What to work on » Pick out the lines below with "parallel" and list them.

[START]

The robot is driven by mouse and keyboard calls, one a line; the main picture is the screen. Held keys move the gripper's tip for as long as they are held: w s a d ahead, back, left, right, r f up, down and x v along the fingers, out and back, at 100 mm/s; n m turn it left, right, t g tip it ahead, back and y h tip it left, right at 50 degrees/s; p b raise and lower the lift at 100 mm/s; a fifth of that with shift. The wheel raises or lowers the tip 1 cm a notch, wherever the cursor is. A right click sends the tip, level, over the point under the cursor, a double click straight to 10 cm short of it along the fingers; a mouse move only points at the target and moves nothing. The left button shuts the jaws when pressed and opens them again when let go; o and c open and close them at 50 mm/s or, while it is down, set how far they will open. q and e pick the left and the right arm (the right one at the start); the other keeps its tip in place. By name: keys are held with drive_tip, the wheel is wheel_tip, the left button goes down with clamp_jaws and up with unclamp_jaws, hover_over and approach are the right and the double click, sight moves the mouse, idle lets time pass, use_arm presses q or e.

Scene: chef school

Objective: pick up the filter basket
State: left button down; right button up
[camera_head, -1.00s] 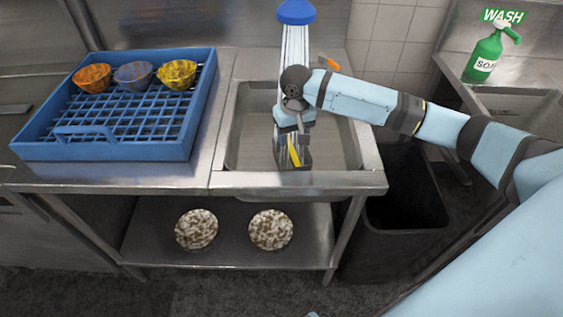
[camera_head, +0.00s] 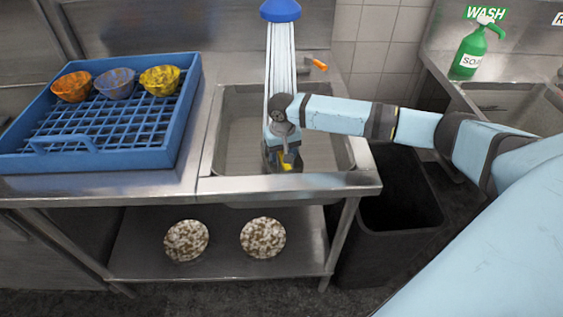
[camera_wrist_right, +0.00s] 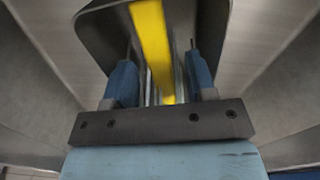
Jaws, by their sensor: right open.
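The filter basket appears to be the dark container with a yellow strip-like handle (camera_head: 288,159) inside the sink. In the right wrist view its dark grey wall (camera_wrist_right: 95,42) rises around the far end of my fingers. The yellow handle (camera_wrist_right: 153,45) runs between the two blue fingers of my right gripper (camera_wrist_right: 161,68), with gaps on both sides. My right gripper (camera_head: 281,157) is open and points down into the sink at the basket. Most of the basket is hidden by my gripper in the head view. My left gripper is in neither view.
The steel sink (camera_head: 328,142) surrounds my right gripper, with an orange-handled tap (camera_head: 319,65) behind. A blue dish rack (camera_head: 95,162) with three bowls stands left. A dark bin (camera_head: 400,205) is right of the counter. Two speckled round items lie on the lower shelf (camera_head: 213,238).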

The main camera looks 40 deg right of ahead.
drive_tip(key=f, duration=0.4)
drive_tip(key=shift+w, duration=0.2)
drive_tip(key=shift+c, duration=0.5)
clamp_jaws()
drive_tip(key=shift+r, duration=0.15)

[END]
[START]

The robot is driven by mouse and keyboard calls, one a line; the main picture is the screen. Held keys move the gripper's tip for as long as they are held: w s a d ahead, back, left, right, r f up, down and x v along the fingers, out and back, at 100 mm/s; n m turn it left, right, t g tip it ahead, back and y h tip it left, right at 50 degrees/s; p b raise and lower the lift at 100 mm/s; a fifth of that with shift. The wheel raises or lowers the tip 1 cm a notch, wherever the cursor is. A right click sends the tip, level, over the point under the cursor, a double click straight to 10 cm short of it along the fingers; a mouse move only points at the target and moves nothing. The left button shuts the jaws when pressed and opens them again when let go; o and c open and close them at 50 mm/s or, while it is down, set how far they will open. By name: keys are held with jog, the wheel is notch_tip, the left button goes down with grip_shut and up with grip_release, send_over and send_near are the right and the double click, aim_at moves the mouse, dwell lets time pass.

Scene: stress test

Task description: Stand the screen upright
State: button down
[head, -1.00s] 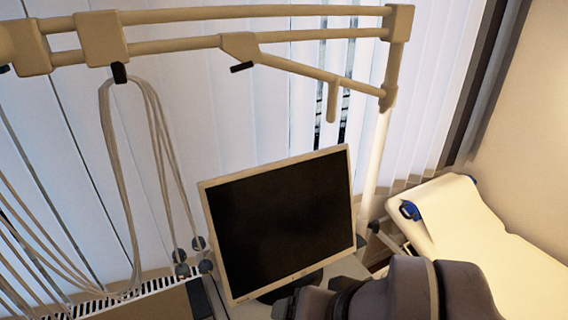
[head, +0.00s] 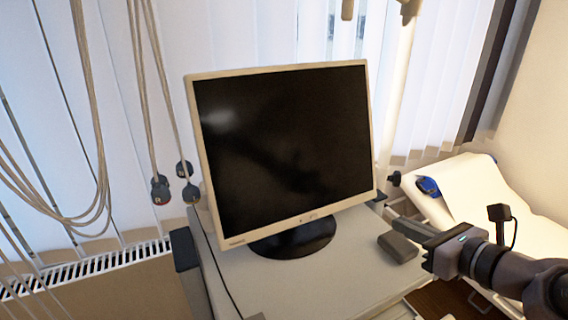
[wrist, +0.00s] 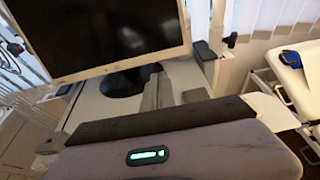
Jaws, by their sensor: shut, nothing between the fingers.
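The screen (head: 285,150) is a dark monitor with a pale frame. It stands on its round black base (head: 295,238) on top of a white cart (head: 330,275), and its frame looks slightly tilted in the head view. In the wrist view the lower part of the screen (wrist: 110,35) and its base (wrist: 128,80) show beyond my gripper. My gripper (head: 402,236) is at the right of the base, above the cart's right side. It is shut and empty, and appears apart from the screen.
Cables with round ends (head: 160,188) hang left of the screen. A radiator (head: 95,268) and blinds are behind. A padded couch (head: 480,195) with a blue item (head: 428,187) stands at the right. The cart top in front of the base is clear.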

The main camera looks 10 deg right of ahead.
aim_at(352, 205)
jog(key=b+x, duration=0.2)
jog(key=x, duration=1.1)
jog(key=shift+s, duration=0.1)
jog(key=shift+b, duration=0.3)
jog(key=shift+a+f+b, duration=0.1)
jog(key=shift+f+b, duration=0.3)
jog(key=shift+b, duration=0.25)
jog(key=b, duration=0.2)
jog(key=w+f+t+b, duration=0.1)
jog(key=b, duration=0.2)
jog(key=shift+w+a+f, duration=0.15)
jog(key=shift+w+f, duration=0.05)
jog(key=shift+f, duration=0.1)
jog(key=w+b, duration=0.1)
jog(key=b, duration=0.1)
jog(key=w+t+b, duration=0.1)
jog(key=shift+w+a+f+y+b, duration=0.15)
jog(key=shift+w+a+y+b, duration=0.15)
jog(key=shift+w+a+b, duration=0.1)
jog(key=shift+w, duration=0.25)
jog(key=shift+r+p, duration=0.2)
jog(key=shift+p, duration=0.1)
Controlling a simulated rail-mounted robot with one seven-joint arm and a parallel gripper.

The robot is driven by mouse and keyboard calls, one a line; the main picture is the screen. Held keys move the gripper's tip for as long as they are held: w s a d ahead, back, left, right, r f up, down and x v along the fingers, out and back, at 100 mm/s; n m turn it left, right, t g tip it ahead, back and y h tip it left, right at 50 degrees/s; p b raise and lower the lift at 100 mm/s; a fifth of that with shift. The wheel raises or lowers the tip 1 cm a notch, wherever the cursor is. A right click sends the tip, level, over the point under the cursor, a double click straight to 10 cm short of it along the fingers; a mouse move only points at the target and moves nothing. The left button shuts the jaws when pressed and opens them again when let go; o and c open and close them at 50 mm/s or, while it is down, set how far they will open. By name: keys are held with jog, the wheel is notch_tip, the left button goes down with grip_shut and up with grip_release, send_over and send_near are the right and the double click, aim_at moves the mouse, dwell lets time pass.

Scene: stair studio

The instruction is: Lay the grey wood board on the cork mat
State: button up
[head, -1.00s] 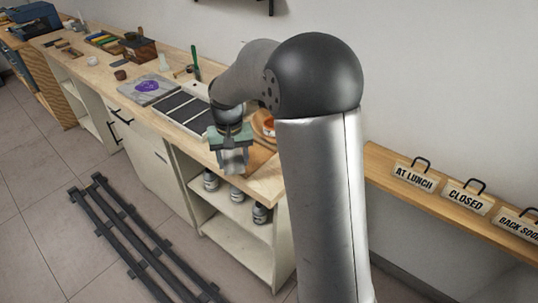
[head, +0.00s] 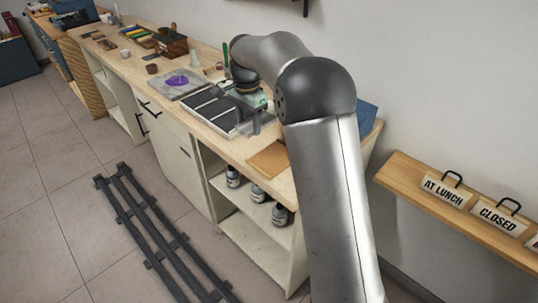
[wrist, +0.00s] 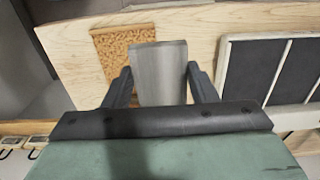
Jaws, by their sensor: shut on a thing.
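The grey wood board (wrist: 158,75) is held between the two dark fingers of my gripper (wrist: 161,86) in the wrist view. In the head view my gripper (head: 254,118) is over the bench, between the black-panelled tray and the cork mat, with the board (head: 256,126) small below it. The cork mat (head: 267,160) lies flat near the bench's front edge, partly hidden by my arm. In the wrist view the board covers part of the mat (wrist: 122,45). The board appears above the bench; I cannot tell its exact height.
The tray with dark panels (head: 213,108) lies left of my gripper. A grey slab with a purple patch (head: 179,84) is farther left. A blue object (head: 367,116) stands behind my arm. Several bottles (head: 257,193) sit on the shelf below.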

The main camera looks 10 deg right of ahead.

[END]
[START]

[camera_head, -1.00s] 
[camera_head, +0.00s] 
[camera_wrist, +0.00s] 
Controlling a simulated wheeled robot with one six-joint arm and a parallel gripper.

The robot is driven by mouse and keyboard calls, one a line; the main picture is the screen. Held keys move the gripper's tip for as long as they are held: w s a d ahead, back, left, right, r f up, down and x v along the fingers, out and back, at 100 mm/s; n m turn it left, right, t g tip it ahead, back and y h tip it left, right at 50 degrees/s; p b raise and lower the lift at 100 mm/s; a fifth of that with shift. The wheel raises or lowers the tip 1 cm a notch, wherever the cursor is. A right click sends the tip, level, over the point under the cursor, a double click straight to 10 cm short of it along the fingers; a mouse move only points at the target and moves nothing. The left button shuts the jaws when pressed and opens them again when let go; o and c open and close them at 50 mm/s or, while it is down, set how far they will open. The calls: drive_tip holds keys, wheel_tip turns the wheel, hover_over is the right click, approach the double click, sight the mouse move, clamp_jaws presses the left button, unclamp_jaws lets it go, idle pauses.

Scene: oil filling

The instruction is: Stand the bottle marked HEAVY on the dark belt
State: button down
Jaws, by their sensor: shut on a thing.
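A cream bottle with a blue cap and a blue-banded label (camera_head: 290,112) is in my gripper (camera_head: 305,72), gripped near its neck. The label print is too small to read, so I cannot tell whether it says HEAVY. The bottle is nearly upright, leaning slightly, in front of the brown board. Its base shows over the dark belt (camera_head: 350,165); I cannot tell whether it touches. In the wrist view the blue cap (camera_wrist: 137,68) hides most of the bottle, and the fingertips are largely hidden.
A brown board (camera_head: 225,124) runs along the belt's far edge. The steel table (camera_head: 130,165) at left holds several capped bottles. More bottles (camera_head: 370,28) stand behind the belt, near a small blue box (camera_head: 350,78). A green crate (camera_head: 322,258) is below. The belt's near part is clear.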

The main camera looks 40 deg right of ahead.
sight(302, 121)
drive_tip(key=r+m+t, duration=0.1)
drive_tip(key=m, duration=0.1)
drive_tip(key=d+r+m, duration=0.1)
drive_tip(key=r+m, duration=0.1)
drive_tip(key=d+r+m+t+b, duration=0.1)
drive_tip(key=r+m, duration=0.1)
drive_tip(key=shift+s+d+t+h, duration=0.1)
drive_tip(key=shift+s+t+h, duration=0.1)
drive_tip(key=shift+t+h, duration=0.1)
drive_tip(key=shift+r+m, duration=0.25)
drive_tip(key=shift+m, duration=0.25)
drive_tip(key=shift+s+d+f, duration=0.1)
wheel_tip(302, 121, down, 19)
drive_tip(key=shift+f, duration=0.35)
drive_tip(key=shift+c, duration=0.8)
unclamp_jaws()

[END]

Output of the exercise »
Controlling a simulated rail-mounted robot with one seven-joint arm and a parallel gripper.
Controlling a simulated wheeled robot with one six-joint arm and a parallel gripper.

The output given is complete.